En la foto hay un silencio contenido, el que precede al estallido del corazón en la garganta. Porque seguro que ellos también quisieran gritar que el Dios en el que creen es incompatible con el odio. En su lenguaje no verbal se sobreentiende que desean hacer suya la recomendación que el Papa hizo al pueblo francés al día siguiente del atentado: «Reaccionar al mal con el bien para que cese la violencia y volvamos a mirarnos como hermanos y hermanas y no como enemigos».

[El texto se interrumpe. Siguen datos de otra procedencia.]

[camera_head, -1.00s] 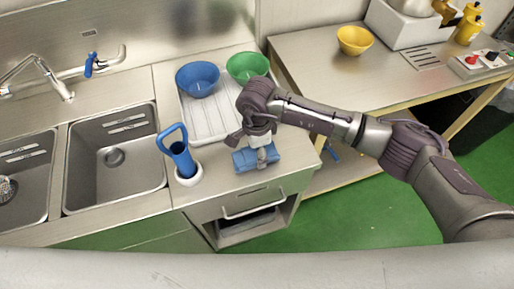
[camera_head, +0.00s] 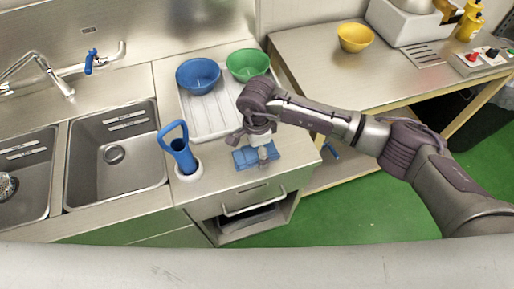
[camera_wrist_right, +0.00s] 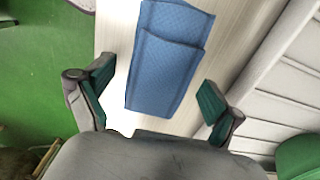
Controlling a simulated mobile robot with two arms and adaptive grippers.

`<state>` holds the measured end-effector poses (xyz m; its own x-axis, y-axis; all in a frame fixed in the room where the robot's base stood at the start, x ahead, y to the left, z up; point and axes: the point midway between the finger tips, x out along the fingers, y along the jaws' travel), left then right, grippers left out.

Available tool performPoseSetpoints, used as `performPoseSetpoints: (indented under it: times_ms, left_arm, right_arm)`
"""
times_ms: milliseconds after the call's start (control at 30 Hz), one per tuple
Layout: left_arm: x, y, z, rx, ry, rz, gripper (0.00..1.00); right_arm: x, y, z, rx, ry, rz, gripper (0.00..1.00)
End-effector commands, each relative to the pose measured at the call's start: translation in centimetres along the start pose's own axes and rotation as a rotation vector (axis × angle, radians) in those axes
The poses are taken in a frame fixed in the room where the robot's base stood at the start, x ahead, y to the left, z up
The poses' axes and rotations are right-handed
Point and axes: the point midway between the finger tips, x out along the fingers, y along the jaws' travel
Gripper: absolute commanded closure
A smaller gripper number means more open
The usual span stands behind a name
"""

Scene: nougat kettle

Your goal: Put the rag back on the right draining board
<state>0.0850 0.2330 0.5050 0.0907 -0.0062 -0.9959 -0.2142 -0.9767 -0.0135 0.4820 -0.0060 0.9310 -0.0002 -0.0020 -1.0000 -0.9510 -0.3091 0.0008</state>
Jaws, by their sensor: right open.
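The blue folded rag (camera_head: 246,158) lies on the metal counter at the front edge of the right draining board (camera_head: 212,128). In the right wrist view the rag (camera_wrist_right: 165,58) lies flat ahead of the fingers, beside the ribbed board. My right gripper (camera_head: 262,158) hangs over the rag in the head view. In the right wrist view the right gripper (camera_wrist_right: 155,98) is open, its two green-padded fingers apart on either side of the rag's near end, holding nothing. Whether the fingers touch the counter cannot be told. My left gripper is not in view.
A blue bowl (camera_head: 198,76) and a green bowl (camera_head: 248,65) stand at the back of the board. A blue-handled tool in a white holder (camera_head: 182,155) stands left of the rag. Two sinks (camera_head: 115,155) lie further left. A yellow bowl (camera_head: 355,37) is on the side table.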

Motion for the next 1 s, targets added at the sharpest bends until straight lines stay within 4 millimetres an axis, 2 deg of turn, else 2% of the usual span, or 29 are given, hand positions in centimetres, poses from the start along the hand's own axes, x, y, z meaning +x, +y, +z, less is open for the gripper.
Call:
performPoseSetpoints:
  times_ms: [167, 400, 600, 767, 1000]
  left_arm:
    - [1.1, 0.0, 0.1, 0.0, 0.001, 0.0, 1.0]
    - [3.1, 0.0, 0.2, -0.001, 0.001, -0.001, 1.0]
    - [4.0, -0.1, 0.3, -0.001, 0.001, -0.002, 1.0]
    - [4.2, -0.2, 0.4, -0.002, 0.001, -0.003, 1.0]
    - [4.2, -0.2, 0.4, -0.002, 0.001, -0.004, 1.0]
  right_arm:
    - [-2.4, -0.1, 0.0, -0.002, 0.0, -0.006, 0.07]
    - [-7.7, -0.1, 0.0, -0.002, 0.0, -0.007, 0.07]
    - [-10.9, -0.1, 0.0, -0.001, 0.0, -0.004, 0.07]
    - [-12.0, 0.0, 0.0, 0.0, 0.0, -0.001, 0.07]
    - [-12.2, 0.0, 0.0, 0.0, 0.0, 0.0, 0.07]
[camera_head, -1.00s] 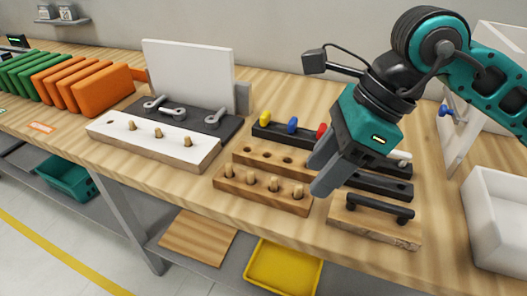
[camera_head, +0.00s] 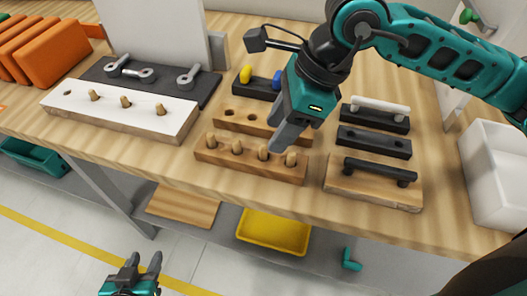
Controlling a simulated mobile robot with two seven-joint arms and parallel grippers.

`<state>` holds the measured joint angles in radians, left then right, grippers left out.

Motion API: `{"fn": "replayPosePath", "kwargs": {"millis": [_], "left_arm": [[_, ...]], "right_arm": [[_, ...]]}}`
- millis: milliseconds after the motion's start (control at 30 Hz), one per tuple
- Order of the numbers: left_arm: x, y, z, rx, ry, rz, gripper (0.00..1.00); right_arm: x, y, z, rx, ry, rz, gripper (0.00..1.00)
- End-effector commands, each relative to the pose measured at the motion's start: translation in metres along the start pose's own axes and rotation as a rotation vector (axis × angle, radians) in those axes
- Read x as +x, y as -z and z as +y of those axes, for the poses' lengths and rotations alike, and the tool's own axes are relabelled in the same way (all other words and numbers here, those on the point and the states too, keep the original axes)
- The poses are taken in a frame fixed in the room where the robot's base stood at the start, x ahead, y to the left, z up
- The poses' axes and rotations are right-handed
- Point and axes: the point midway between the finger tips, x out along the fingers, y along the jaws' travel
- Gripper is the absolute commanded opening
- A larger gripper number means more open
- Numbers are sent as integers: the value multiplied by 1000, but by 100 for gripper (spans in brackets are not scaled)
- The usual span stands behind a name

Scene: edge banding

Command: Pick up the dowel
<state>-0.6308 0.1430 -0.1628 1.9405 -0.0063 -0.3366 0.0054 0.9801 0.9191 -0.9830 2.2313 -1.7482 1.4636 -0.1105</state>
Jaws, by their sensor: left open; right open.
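Several wooden dowels stand upright in a front wooden block (camera_head: 222,159); the rightmost dowel (camera_head: 291,159) and its neighbour (camera_head: 263,153) are beside my right gripper's fingers. My right gripper (camera_head: 281,142) is open and empty, pointing down just behind and above these two dowels; I cannot tell whether it touches one. The white-topped board (camera_head: 110,116) at left holds three dowels (camera_head: 126,102) and shows one empty hole at its left end. My left gripper (camera_head: 144,262) is open and empty, low in front of the table.
A second wooden block (camera_head: 241,121) with empty holes lies behind the dowel block, partly hidden by my right gripper. Black bars with handles (camera_head: 374,142) and a wooden board with a black handle (camera_head: 372,190) lie at right. A white bin (camera_head: 494,175) stands far right.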

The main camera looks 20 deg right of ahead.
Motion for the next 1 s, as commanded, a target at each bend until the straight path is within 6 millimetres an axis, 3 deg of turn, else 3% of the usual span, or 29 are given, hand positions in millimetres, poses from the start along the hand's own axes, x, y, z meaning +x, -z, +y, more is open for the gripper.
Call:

Vuelvo a mirar la instantánea. Siempre queda un atisbo de belleza en la devastación que produce la muerte. Aparecen pocas personas en la imagen, pero allí estamos todos, intentando trasladar nuestro consuelo. Porque también estamos asustados y perdidos y necesitamos confortarnos mutuamente. La composición de la fotografía es circular, como los grandes abrazos. Como el que enviamos desde la distancia a todos los que sufren persecución a causa de su fe, que son muchos más de los que nos imaginamos. Una forma de tejer un hilo de esperanza en forma de abrazo por todas las veces en las que los hemos dejado demasiado solos.